I am not sure exactly when my love of reading started except to say that I was surrounded by books and literacy. It was part of what we did in my household. Some of my first memories are the weekly trips to the public library to pick out our picture books for the week. I remember being upset because we had to narrow down our choices to fit within the strict 10 book limit. From before I can remember, my mother had made it a point to read with us every night.
Then I started school at Crestwood Elementary School. When I entered first grade, I had Mr. Szudy as my teacher. I remember the magical read-aloud time and being introduced to Fudge and his hilarious adventures. There was a loft in this classroom and it was so exciting when it was my turn to climb up into the loft and lose myself in a book. At the time, I did not realize how lucky I was to be going to that school. All over the country there were reading wars happening and I had lucked upon a whole language school that was going to let me feed my reading habit and devour books. Over the years in school I was introduced to amazing literature and even got a chance to give feedback for the very first American Girl stories (the mother of a fellow third-grade classmate worked at the publishing company). My school experiences certainly helped me to learn a love of reading.
Over the years, my reading was encouraged at home also. In my house, reading was an essential part of life. My mother sped-read through all kinds of books, but mostly bestselling novels. My father always had a thick Stephen King thriller that he was making his way through. He stayed up way too late every night reading his books, even when he was sick and should have been sleeping more. For every holiday my most coveted presents were the new books that were sure to be in the pile. You loved the Easter candy in your basket? Well, the jokes on you because I got Anne of Green Gables in my basket, not those gross Peeps. There were books all over our house and I coveted and cared for my books as if they had feelings. Time for reading was treasured also. I loved bedtime because I got to lose myself in the world of my book for a few minutes before lights out. Then, once the lights were out and my mother was safely back downstairs, I would hang out of my bed just enough to catch the hallway light so I could sneak read. My mom knew enough to not let me have a flashlight anywhere near my bed, but she didn't know about this (or so I thought). I spent many nights staying up way too late to finish a book because I just had to know what happened to that character.
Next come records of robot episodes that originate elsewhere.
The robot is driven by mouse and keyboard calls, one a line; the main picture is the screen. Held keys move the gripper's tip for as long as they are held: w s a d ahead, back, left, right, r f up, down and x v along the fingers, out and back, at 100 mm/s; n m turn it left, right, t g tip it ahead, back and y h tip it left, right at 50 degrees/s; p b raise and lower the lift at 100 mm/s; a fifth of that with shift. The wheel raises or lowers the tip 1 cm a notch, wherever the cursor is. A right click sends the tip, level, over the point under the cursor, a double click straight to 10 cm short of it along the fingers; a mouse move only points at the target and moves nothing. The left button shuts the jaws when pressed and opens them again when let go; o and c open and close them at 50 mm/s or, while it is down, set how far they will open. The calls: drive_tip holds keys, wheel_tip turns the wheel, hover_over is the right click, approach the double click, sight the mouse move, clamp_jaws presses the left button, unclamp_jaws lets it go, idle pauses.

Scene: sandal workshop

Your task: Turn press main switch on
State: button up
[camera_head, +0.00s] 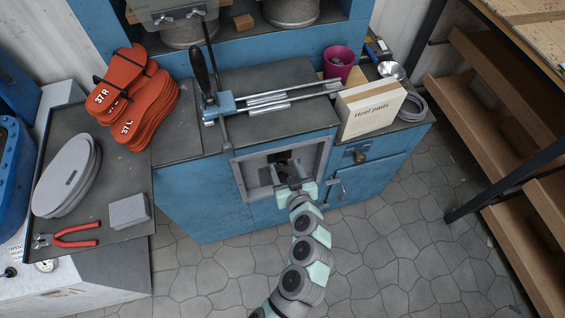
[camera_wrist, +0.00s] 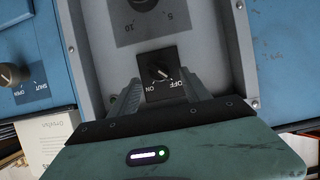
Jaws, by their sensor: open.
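The main switch (camera_wrist: 160,73) is a black rotary knob on a dark square plate, seen upside down in the wrist view. The plate carries the words OFF and ON, and a white mark on the knob seems to point towards OFF. My gripper (camera_wrist: 160,80) is open, with one finger on each side of the switch. I cannot tell whether the fingers touch it. In the head view my gripper (camera_head: 288,178) reaches into the grey-framed recess (camera_head: 238,180) in the front of the blue press cabinet (camera_head: 195,205), and hides the switch there.
A dial plate (camera_wrist: 124,30) with numbers sits beyond the switch. A knob marked OPEN and SHUT (camera_wrist: 12,75) is on the blue panel at left. The floor in front is clear.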

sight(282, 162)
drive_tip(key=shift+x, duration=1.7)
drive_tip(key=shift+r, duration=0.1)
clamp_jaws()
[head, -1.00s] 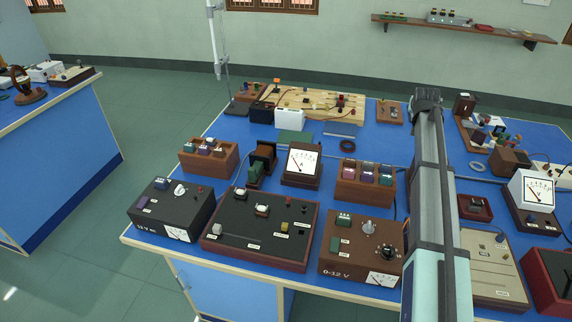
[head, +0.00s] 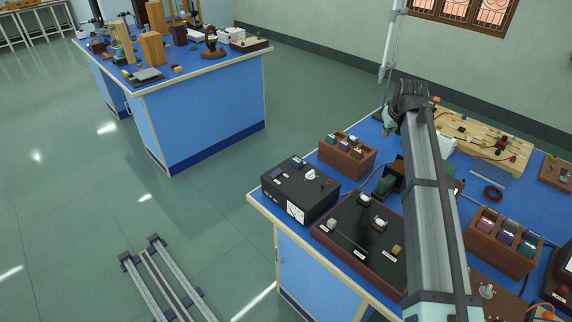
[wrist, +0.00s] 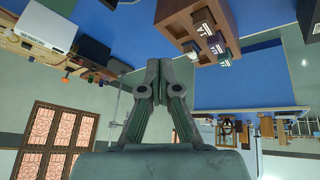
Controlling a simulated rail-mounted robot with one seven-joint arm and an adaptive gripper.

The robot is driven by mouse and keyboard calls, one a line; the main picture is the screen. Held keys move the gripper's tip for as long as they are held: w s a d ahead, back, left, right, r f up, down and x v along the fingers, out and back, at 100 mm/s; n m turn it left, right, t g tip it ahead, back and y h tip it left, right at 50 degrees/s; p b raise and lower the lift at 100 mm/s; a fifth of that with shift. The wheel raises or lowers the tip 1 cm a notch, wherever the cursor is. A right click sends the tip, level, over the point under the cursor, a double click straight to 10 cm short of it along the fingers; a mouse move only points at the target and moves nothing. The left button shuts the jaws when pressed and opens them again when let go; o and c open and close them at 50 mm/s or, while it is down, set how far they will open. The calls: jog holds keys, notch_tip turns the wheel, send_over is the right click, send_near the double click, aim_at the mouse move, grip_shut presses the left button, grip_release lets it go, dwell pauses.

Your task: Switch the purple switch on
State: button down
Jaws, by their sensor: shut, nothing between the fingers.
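The purple switch (head: 279,174) is a small rocker on the left part of the top of a black power box (head: 318,190), at the near left corner of the blue bench. Whether it is on or off is too small to tell. My gripper shows in the wrist view (wrist: 160,92), its two fingers shut together with nothing between them. In the head view my arm reaches up over the bench to the right of the black box, and the fingers are not clear there. The gripper is apart from the switch, which I cannot make out in the wrist view.
A wooden box of coloured blocks (head: 345,160) stands behind the black box and shows in the wrist view (wrist: 182,22). A dark switch panel (head: 350,235) lies right of the black box. Another wooden block holder (head: 485,247) is further right.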

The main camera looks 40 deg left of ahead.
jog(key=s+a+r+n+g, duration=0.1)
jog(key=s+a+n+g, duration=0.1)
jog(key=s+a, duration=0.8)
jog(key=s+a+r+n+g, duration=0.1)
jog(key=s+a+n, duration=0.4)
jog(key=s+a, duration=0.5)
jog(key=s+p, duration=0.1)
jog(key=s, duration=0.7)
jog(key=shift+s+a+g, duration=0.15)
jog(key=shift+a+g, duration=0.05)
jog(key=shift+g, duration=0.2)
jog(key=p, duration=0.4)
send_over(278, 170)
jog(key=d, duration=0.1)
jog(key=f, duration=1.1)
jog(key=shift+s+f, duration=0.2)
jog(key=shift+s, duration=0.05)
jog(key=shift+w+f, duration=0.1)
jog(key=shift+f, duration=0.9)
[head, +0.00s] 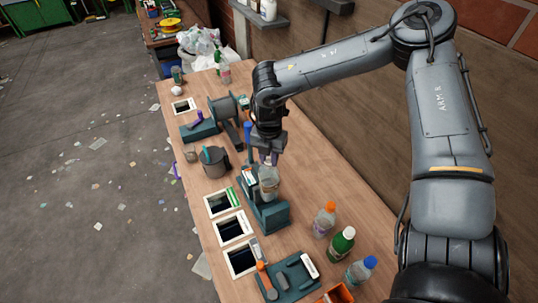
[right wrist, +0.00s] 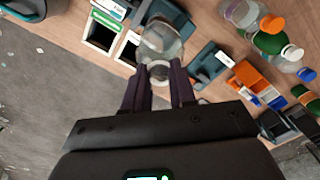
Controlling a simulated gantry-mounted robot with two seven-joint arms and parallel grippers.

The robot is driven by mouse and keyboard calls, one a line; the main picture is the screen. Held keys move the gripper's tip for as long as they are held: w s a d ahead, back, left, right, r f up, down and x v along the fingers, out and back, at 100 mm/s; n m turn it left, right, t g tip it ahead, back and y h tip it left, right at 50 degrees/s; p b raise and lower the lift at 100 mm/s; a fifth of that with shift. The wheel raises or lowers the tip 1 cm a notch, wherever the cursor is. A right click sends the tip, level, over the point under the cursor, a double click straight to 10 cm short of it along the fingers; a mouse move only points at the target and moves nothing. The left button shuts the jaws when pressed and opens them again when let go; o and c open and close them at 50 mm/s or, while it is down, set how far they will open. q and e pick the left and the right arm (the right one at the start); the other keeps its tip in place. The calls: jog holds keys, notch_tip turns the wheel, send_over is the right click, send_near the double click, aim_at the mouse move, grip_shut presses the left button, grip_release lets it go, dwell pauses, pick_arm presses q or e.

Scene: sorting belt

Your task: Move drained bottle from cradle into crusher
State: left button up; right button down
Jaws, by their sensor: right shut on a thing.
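My right gripper (head: 268,150) points down and is shut on a clear bottle (head: 268,184). The bottle is roughly upright at the teal cradle (head: 270,217); I cannot tell whether it still touches it. In the right wrist view, the two dark fingers (right wrist: 160,75) are on either side of the neck of the bottle (right wrist: 160,40). Farther back stands a machine with a grey drum on a teal base (head: 222,108), which may be the crusher; I cannot tell for sure. My left gripper is not in view.
Framed openings (head: 232,228) line the table's left edge. A grey pot (head: 215,162) stands left of the cradle.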

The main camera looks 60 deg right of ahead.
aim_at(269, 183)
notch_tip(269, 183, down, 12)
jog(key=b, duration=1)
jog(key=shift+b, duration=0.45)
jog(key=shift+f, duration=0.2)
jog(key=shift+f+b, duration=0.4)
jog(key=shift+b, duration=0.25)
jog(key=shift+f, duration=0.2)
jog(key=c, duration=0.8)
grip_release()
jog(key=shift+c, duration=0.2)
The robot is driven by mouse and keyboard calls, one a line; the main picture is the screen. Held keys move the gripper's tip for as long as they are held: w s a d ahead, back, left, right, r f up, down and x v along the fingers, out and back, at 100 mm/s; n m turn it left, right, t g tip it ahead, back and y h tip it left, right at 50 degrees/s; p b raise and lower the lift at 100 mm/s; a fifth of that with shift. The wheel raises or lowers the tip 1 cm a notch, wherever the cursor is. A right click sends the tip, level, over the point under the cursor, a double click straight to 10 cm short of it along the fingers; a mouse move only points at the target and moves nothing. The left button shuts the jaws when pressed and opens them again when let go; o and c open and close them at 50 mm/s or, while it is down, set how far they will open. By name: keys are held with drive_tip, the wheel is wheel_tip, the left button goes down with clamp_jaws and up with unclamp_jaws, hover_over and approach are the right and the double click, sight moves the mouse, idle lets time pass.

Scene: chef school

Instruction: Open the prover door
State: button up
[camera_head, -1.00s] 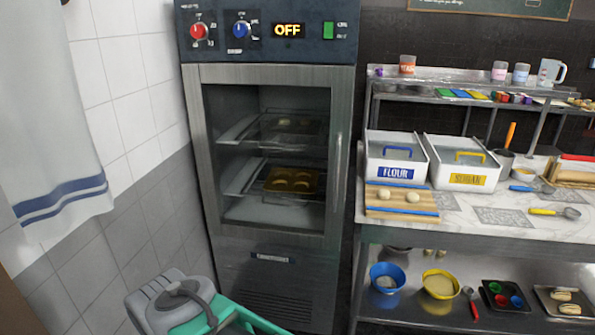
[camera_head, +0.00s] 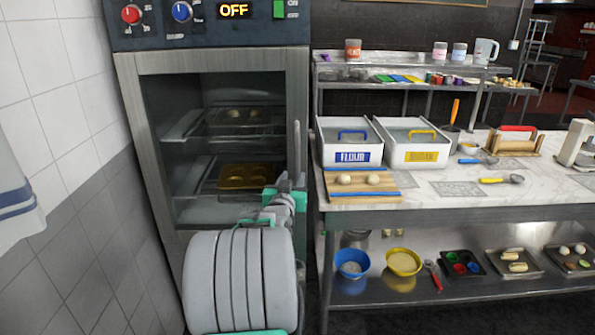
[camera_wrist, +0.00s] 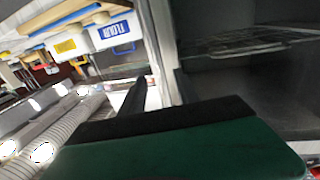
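The prover is a tall grey metal cabinet with a dark control panel (camera_head: 210,22). Its glass-fronted door (camera_head: 215,62) looks shut. The upright bar handle (camera_head: 297,150) is on the door's right side. My gripper (camera_head: 291,183) is at the lower part of this handle, partly hidden by my own arm. In the wrist view, the two dark fingers (camera_wrist: 160,85) stand apart, with a pale metal strip between them. I cannot tell whether they touch the handle. Trays with dough (camera_head: 245,177) show behind the glass.
A marble-topped counter (camera_head: 440,195) stands close to the right of the prover, with a flour bin (camera_head: 348,153), a second bin (camera_head: 425,154) and a board with dough balls (camera_head: 345,193). A tiled wall (camera_head: 70,150) and hanging towel (camera_head: 15,190) are at the left.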

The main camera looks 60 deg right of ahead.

My relationship with my grandparents had book love all over it also. My grandpa was the type of person who read everything in sight. You had to be careful what you left out on the table because he was not past picking up that piece of mail and reading through it. He didn't mean to be prying, he just couldn't help it...if anyone was a reading addict it was him. Although I didn't share the same taste in reading with him, my grandpa influenced my reading habits greatly. He had shelves full of thick tomes about the Civil War and piles of old issues of The NewYorker and Vanity Fair lying around the house. When I was there, he would read the newspaper every morning and always had a book around for those times when there was a lull in conversation. My grandmother was just as much a reader as he was, but she influenced my reading habits in a much more direct way. Grandma read with me and to me every time I was over at their house (which was most Friday nights--I used to call them up and invite myself over). We had old favorites that we went back to again and again and she is the one who started me on my lifelong love of mysteries. Grandma had read every Agatha Christie book there was and I made it a personal challenge to do the same. I had great fun reading the books--I started when I was 10 and had read them all by the time I left high school. Some of my fondest memories and most treasured possessions are books that I shared with Grandma.
I remember going to library used book sales and used book stores with my grandparents. I would spend hours poring over the selection of books that were available as my grandparents went to their respective sections to look for treasures of their own. When I was visiting them in Florida, we headed to the local used bookstore and bought a pile of Nancy Drew and Baby-Sitters Club books for me to read. On a beach vacation that was what you did. You got the trail mix ready, got in your swimsuit, and then proceeded to lie on the towel and read in the sun. Yes, you might get up and swim once in a while, but then it was right back to reading for you.
Anne of Green Gables is one of my favorite books because of the special place it held in my relationship with my grandmother. We spent many nights reading together from the books in the series and learning about Anne Shirley's adventures. When PBS made the movies, my grandmother and I spent hours watching the telethons and experiencing the wacky adventures of Anne with an e. We also delighted in The Adventures of Treehorn. This was not a well-known book and I derived secret delight from the fact that we had a private treasure to share. The book was illustrated by Edward Gorey so anytime I see his famous illustrations it makes me smile inside.
My love for reading did not stop in childhood. In college, I decided to study engineering because I had always been good at math and science. I knew I would have limited time and I did not want to give up reading, so I took literature classes as electives. I loved it that my homework for those classes was to read good books. I made my way through so many amazing classes with introductions to many great authors. In fact, I took so many English classes that when I decided not to continue in Electrical Engineering my junior year of school, there were only three more English classes I needed to take to be finished with the major.
Now, as a teacher, I work hard to instill the same sense of wonder and enjoyment of reading in my students. I read voraciously and make sure my students know this about me. I read books that are written for middle grade students and young adults so that I can be sure to know what books to recommend to my students. I eat, sleep, and dream reading. There is never a night that I don't read at least a few pages before nodding off to sleep. I share books with my mom and sister. I even converted my husband from a person who never read to someone who I can share books with. He even recommends books to me now. My students know that when they want to talk books, I am the one to come to and I have taken pride in watching some students become the voracious readers that I hoped they would become. The biggest compliment I have ever received as a teacher was when a parent gave me the credit for her daughter's love of reading and thanked me profusely for it.
Over the years I have found friends in books. I spent many a stormy night with Meg and Charles Wallace. I spent summer afternoons sluething with Nancy and Trixie. I fell off the rooftop and into the lake with Anne. I created a business with Claudia, Mary Anne, Stacey, Kristy and Dawn. I traveled the Orient Express with Poirot. I cried until my eyes could cry no more with Scarlett's heartbreak. There have been many more friends and experiences along the way and I know there will be many more. I continue to be astounded by the amazing talents of authors and will willingly transport myself to the many other worlds there are out there for as long as writers create those worlds.
To the nerdy book club bloggers and other teachers out there writing about their love of reading: Thank you for giving inspiration to many to continue to raise readers. I have been so inspired and re-energized by the amazing network of readers, writers, and teachers out there.